Where a line holds the string "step", return that line.

INFORMATION PROVIDED —
## BEGIN

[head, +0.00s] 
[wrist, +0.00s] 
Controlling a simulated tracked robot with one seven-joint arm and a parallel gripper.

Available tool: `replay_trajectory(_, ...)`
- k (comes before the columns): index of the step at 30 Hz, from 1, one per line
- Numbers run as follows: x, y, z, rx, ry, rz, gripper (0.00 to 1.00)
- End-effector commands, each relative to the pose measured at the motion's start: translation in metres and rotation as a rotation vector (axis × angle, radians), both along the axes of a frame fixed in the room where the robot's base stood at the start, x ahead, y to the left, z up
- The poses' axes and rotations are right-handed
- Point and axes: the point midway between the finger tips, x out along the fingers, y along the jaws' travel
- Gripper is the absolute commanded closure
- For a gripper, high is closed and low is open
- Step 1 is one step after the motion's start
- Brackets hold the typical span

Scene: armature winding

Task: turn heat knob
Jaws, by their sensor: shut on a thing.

## END

TASK SOLUTION —
- k (comes before the columns): index of the step at 30 Hz, from 1, one per line
- Step 1 is one step after the motion's start

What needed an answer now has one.